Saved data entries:
________________
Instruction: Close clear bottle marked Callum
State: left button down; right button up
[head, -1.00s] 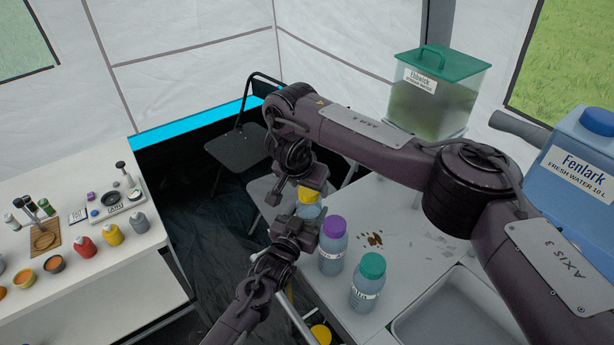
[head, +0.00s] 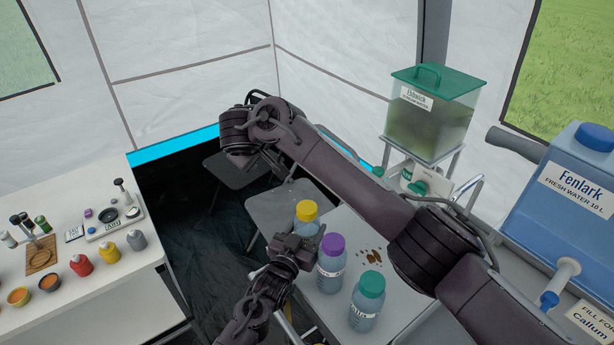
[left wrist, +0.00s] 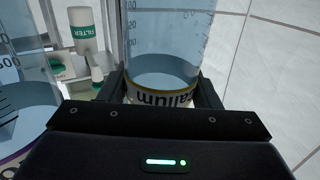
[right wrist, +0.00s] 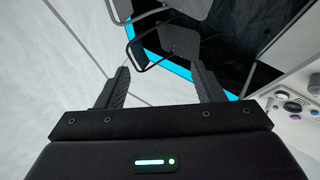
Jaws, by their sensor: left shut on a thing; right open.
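The clear bottle with a yellow cap (head: 307,211) stands at the far left of the group on the table. In the left wrist view its label (left wrist: 168,97) reads partly "allum", and its clear wall (left wrist: 165,45) shows pale liquid. The cap sits on top; I cannot tell how tightly. My left gripper (head: 306,250) is shut around its lower part, and its fingers also show in the left wrist view (left wrist: 160,92). My right arm reaches out above and left of the bottle. My right gripper (right wrist: 158,85) is open and empty, away from the cap.
A purple-capped bottle (head: 331,266) and a green-capped bottle (head: 368,301) stand close to the right. Brown bits (head: 371,257) lie on the table. A green-lidded tank (head: 431,118) and blue water container (head: 573,190) are behind and right. A white counter (head: 110,262) is at left.

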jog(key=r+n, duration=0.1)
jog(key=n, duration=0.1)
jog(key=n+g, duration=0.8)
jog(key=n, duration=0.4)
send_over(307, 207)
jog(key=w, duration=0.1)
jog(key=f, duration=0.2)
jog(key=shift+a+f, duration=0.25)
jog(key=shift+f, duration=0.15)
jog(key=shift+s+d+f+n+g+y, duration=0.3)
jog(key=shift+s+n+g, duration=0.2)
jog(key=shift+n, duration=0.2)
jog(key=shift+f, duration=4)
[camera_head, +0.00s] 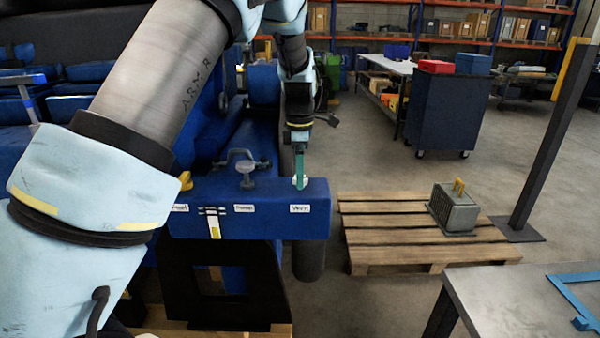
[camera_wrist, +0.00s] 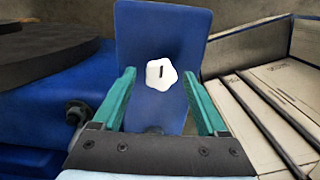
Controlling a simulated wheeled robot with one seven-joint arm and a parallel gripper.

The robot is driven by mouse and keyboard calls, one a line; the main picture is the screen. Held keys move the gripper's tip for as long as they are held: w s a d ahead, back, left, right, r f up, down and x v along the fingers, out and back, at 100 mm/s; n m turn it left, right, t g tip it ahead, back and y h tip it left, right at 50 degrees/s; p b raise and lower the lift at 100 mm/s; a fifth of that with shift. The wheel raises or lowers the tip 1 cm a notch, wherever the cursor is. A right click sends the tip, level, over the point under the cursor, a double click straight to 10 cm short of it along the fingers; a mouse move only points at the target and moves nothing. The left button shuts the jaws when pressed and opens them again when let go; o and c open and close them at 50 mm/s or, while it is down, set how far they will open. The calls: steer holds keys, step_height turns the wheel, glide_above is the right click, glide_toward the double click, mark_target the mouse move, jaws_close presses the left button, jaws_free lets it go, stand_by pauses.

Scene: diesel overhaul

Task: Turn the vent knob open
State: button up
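The vent knob is a white lobed knob (camera_wrist: 161,74) with a dark slot mark, on the blue panel in the wrist view. In the head view the knob (camera_head: 300,183) shows small and partly covered at the panel's right end, above the label "Vent". My gripper (camera_wrist: 160,100) has green fingers spread wide, one on each side of the knob in the picture, with blue panel showing between. It is open and empty. In the head view my gripper (camera_head: 300,178) points down over the knob. I cannot tell the exact gap in height.
The blue panel (camera_head: 265,222) also carries a grey T-shaped handle (camera_head: 246,172), a yellow knob (camera_head: 186,180) and a latch (camera_head: 212,222). A wooden pallet (camera_head: 385,238) with a grey box (camera_head: 454,208) stands to the right. A metal table (camera_head: 500,300) is at the lower right.

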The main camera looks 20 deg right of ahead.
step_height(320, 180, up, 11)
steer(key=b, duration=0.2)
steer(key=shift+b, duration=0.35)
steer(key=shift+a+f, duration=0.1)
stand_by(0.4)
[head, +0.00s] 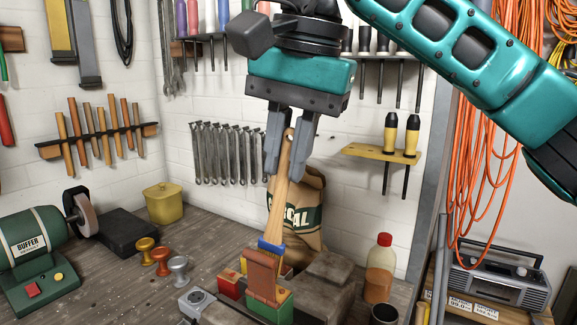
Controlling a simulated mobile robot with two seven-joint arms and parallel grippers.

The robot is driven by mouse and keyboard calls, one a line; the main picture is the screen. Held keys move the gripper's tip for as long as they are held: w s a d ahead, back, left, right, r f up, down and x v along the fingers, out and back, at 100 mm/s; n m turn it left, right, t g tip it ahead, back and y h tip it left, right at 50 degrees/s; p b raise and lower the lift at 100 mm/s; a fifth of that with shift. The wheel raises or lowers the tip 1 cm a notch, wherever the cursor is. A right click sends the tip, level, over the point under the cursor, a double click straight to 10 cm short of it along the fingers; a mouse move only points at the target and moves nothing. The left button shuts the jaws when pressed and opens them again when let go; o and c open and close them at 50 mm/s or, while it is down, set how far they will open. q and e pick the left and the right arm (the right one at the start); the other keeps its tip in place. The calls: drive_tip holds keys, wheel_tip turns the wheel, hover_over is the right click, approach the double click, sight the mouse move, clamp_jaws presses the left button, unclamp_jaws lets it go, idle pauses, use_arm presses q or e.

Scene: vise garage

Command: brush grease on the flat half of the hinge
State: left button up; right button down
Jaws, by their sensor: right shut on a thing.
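My right gripper (285,175) points down and is shut on the wooden handle of a brush (279,205). The brush hangs nearly upright, its blue band (271,248) low over the workbench. Its bristle end is mostly hidden behind a rust-brown hinge (263,277). The hinge has a rolled top edge and an upright plate, and stands among red and green blocks (268,307) at the vise. I cannot tell whether the bristles touch it or whether there is grease on it. My left gripper is not in view.
A paper sack (308,215) stands behind the brush. A bottle with a red cap (380,265) and a dark-topped cup (384,314) stand to the right. At left are a green buffer (35,250), a yellow pot (163,204) and small knobs (162,260). Tools hang on the walls.

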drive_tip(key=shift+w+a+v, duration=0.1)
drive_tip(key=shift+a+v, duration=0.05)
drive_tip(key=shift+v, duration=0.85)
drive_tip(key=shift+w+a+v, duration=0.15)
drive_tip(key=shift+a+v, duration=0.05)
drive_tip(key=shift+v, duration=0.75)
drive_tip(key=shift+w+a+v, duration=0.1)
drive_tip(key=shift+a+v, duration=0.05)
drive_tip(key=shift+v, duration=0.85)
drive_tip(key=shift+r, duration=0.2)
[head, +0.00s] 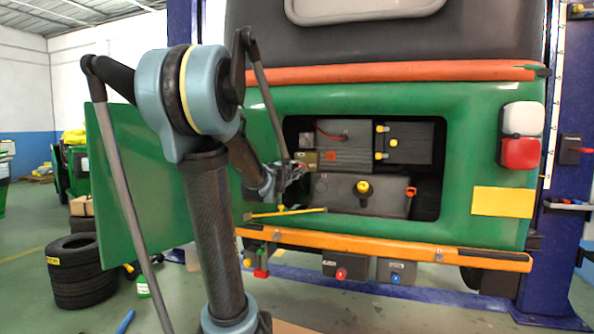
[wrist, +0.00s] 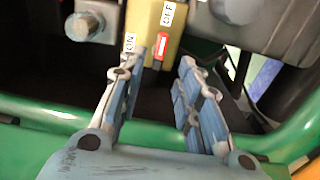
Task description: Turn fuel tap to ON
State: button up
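The fuel tap (wrist: 152,28) is a yellow block at the top middle of the wrist view, with a white ON label on its left side and a white OFF label higher up. A small red piece (wrist: 162,46) with white marks sits on it; I cannot tell whether it is the lever. My gripper (wrist: 163,64) is open, with its two blue-grey fingers apart and nothing between them. The left fingertip is close to the tap's lower edge; contact cannot be told. In the head view my gripper (head: 296,170) is at the left side of the engine bay, partly hidden by my arm.
The green rear body (head: 470,150) frames the bay opening, with an orange bumper (head: 390,248) below. A grey tank (head: 340,192) with a yellow cap and a battery (head: 410,143) fill the bay. A green panel (head: 140,190) stands left behind my arm. Tyres (head: 78,270) are stacked at left.

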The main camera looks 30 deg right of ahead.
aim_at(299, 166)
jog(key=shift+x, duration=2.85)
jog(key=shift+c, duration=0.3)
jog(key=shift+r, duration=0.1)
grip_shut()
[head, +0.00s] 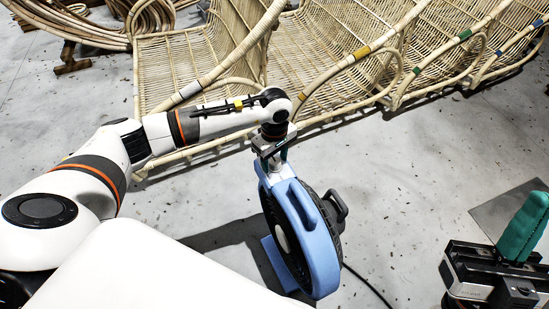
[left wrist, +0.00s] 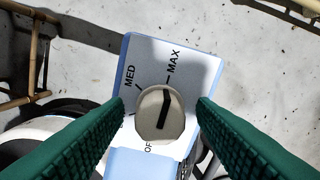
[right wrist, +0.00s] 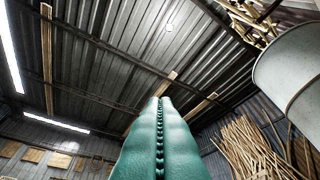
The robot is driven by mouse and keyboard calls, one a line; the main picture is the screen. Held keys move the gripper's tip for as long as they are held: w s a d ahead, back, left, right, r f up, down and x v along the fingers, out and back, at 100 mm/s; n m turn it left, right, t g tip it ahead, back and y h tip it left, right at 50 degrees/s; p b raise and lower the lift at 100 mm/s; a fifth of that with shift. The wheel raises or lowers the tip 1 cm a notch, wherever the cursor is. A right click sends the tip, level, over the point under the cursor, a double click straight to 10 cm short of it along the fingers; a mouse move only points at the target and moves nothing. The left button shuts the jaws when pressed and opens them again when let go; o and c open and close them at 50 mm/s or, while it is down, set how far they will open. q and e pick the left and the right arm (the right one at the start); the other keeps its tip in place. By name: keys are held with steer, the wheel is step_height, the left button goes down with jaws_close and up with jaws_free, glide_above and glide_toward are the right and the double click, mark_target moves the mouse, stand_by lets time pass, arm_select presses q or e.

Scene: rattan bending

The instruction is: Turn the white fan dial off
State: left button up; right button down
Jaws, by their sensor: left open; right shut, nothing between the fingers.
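The blue fan (head: 318,240) stands on the floor, its control panel at the top under my left gripper (head: 272,160). In the left wrist view, the white dial (left wrist: 152,118) sits on the pale panel (left wrist: 150,60) marked MED and MAX, with an OFF label partly hidden at lower left. The dial's black mark runs nearly upright, roughly in line with the MAX tick. My left gripper (left wrist: 158,112) is open, its green fingers on either side of the dial; contact cannot be told. My right gripper (head: 522,228) is shut and empty, pointing upward away from the fan.
Rattan chair frames (head: 330,55) stand in a row behind the fan, close beyond my left arm. A black cable (head: 368,284) trails from the fan across the floor. Clear grey floor (head: 410,180) lies right of the fan. Bundled rattan poles (right wrist: 245,150) show in the right wrist view.

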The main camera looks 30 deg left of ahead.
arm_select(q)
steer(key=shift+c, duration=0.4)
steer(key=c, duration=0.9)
________________
YOUR TASK: Among the entries above, how many lines hold the string "parallel"? Give the number by itself.

RESPONSE: 2